5. Final visualizations
This section was largely completed before the last two, as I used those final plots earlier in this post. There were a couple additional stories in the data that I wanted to point out.
I noticed a phenomena I’m calling “fad tracks” for songs which enter the charts in the top 25, but then quickly fade away and fall off the rankings. This is different from “smash hits” which start out in the top 25, but then stay there for 20 weeks or more, often staying on the charts longer than songs with a traditional rise to popularity (i.e. entering the charts below rank 60).

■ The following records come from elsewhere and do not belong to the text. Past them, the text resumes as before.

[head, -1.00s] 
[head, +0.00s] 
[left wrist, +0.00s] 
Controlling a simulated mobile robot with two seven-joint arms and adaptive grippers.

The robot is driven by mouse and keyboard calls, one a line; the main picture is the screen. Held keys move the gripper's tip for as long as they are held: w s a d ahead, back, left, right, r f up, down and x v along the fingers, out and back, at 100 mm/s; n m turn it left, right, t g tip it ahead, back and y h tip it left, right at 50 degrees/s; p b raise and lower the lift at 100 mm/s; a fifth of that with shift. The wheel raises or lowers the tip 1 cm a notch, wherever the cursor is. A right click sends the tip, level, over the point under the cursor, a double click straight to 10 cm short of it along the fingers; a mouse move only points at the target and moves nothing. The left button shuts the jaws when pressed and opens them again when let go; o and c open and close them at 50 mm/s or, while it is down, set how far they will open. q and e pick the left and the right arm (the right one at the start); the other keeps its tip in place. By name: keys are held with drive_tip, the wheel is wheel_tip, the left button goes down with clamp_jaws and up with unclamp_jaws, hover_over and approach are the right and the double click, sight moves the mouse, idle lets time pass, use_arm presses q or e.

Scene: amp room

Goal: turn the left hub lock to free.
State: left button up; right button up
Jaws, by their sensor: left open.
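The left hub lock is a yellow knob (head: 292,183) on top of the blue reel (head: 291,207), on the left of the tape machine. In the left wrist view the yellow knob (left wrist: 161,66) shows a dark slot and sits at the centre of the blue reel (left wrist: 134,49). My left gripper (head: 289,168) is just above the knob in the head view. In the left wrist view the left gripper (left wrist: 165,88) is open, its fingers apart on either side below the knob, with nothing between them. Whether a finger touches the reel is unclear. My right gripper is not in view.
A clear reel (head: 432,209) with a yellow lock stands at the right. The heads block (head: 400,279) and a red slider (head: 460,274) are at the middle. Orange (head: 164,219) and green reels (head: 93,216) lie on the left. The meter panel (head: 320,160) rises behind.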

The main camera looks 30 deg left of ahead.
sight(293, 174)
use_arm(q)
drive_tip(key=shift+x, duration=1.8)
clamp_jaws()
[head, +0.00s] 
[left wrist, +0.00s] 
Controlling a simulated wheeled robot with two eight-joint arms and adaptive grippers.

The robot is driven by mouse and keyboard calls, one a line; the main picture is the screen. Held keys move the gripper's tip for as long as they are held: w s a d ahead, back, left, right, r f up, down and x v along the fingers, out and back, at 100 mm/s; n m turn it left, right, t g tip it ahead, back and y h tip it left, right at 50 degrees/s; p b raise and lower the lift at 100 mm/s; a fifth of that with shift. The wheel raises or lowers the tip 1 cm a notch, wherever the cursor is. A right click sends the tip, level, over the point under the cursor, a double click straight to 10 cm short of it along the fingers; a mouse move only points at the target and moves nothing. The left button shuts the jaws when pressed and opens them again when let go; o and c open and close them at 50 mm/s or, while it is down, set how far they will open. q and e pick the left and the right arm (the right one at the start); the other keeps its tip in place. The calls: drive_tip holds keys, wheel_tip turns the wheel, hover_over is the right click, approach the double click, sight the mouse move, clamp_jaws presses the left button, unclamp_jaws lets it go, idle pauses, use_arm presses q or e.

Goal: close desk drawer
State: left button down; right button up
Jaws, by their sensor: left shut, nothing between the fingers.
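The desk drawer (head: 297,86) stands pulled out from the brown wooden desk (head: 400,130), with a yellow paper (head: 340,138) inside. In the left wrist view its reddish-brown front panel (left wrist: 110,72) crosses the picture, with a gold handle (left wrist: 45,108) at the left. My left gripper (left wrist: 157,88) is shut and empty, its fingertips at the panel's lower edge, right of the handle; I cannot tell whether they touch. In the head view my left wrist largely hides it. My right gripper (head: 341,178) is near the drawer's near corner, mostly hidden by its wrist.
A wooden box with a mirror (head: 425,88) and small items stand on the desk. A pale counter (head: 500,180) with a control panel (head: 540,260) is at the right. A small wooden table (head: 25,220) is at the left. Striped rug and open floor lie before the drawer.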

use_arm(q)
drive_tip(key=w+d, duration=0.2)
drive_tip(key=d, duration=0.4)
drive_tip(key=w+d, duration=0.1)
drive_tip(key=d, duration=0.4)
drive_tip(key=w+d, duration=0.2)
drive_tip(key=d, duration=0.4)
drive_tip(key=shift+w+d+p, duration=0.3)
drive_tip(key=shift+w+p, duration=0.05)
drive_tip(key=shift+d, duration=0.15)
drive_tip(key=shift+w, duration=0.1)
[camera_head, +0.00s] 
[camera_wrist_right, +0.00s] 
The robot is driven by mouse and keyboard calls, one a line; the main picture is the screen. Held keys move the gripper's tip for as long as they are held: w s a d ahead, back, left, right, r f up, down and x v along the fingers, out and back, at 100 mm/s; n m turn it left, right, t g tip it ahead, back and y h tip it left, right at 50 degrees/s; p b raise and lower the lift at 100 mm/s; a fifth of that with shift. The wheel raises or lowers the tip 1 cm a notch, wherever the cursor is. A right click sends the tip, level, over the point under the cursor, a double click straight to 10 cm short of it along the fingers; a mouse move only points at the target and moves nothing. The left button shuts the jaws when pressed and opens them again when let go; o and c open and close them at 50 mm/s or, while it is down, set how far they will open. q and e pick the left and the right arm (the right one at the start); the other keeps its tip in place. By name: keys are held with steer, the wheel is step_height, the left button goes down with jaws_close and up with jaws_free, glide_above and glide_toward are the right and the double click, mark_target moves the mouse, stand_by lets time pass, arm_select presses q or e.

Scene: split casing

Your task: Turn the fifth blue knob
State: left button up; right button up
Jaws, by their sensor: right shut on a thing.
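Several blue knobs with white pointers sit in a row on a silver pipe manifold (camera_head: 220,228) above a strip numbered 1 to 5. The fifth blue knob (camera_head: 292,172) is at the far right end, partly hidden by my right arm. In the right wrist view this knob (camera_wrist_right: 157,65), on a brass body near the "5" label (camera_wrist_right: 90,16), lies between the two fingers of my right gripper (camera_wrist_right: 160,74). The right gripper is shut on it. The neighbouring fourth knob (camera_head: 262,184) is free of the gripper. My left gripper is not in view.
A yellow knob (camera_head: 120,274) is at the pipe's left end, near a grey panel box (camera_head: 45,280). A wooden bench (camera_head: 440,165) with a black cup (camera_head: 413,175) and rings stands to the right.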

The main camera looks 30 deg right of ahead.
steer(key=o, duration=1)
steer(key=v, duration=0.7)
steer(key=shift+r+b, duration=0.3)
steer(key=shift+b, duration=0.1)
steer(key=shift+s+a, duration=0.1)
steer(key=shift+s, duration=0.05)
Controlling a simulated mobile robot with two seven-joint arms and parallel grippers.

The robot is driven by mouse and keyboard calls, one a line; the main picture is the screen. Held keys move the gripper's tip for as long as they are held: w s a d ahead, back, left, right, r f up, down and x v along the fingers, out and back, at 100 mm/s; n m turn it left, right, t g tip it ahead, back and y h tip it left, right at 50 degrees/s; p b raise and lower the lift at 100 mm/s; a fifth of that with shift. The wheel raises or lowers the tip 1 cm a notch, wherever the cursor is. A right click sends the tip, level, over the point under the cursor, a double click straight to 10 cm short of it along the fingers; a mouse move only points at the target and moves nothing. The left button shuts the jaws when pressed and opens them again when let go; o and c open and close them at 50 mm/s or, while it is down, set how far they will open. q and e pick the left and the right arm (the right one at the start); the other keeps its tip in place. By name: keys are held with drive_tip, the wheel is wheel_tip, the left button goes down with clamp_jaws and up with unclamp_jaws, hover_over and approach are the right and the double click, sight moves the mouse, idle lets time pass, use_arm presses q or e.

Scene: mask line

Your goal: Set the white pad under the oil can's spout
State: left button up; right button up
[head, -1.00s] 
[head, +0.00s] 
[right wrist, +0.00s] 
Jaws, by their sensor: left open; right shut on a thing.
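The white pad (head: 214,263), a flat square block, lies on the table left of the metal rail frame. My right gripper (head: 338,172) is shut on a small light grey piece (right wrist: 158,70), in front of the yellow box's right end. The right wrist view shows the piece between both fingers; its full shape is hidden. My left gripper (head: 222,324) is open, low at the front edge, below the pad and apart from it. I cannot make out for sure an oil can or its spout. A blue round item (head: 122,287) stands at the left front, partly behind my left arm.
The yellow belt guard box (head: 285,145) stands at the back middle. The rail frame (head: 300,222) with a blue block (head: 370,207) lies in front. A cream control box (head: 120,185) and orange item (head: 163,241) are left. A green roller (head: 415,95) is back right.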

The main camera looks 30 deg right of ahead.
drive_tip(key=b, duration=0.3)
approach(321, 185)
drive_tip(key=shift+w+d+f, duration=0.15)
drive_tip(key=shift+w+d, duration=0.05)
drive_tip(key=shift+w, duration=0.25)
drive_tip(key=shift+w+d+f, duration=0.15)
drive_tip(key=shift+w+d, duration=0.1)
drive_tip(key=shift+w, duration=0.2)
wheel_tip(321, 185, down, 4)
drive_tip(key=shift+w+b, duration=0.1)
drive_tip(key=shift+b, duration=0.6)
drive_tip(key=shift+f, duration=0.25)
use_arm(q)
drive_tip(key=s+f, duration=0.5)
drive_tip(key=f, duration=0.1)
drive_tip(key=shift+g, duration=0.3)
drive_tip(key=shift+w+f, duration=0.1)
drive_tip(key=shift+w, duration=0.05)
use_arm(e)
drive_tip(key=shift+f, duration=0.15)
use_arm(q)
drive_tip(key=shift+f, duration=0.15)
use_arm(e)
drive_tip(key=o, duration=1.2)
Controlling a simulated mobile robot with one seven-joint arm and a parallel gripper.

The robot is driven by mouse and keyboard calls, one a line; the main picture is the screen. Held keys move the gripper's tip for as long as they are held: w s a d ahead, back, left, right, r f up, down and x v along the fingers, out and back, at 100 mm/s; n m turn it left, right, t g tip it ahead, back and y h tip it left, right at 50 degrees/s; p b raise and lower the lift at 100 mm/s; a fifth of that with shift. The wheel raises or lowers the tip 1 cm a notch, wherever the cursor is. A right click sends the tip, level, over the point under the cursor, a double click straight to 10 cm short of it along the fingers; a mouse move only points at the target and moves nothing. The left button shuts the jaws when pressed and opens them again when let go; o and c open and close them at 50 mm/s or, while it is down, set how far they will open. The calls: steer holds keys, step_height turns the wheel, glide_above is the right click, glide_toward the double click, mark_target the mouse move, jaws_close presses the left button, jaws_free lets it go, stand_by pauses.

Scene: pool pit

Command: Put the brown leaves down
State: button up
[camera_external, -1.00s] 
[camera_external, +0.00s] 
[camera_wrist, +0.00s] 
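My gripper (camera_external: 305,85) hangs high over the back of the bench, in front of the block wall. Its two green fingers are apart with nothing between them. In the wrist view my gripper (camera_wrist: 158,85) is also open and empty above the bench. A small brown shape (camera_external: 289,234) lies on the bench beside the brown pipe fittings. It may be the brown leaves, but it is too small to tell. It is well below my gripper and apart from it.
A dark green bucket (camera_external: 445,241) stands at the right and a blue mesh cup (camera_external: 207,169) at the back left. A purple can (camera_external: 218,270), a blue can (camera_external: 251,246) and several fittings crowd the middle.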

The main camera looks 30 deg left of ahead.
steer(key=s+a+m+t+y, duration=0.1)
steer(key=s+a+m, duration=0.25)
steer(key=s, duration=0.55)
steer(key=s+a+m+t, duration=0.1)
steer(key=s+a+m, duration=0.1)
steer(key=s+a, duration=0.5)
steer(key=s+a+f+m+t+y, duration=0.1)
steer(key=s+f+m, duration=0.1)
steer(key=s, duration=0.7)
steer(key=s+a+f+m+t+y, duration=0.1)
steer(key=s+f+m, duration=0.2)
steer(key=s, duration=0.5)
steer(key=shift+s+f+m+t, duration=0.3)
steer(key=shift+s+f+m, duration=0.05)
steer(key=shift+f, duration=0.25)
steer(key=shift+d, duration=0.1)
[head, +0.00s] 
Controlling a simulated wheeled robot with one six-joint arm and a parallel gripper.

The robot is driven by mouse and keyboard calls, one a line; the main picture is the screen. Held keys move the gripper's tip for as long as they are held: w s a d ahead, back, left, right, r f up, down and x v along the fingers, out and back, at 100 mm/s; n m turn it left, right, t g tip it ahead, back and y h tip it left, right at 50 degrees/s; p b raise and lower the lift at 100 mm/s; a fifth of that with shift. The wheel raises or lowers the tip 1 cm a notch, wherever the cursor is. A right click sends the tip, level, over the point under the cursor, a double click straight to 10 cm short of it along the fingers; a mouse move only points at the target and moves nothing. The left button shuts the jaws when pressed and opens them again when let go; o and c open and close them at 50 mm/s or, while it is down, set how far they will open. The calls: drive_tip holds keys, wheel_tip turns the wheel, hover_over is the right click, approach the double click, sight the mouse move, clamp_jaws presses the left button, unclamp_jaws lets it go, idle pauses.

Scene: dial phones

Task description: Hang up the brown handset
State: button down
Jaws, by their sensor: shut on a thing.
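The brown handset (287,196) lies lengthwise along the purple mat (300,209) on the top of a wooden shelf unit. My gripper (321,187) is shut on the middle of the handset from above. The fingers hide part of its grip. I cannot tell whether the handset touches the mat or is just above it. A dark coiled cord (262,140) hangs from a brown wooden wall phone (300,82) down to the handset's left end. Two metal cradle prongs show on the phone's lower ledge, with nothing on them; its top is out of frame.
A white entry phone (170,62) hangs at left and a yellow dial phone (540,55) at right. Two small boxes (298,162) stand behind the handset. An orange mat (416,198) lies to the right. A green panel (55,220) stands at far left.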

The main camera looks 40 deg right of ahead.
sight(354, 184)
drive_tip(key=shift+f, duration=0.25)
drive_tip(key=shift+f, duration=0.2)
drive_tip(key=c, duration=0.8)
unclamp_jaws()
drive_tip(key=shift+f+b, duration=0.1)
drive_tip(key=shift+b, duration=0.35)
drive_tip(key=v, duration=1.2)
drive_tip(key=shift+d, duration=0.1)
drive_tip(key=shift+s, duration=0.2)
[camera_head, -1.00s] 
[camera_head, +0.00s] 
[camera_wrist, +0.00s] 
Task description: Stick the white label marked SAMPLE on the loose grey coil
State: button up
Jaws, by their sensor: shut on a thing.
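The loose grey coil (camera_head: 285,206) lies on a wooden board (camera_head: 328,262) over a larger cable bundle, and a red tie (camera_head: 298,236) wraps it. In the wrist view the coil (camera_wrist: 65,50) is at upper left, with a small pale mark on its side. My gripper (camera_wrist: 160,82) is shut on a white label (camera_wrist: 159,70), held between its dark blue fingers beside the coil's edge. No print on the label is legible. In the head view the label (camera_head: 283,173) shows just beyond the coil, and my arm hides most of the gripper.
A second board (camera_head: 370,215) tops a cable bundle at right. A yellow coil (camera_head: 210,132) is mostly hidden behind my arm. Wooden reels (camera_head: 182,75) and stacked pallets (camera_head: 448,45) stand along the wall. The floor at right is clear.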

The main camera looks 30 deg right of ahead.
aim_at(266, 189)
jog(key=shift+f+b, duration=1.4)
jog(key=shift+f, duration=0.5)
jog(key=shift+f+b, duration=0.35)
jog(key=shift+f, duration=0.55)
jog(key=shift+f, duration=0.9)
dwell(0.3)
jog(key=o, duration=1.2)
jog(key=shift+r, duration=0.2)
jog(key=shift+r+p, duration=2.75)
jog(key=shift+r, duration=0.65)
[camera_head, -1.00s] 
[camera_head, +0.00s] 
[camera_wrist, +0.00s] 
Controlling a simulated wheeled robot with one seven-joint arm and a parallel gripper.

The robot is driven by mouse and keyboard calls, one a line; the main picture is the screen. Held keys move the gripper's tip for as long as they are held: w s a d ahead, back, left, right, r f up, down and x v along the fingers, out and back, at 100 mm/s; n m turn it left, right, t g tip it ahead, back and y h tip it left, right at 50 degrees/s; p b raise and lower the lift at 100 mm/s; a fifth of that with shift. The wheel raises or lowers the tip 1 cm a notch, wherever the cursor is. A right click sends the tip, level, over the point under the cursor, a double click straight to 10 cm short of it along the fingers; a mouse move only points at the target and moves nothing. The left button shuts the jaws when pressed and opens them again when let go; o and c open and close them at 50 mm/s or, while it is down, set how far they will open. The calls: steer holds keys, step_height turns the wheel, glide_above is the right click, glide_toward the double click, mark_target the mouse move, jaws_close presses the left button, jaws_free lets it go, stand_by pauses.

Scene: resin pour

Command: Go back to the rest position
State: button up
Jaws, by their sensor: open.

This Time Around by Hanson and Crybaby by Mariah Carey are examples of fad tracks (seen in red below), while Maria, Maria by Santana and There U Go by Pink are smash hits (seen in blue).
Finally, I wanted to point out some interesting tidbits about the opposite of a fad track: that is a track that runs the typical course of entering the charts somewhere lower down and peaking before falling off the charts around week 20, but then sees a resurgence of popularity and storms back onto up up to the top of the charts after a dozen weeks off! Amazed by Lonestar and Higher by Creed are examples of resurgent tracks seen in red below. There are also traditional hits that just rule the charts for weeks on end during the year. Two examples are Breathe by Faith Hill and Kryptonite by 3 Doors Down, which are shown in blue below.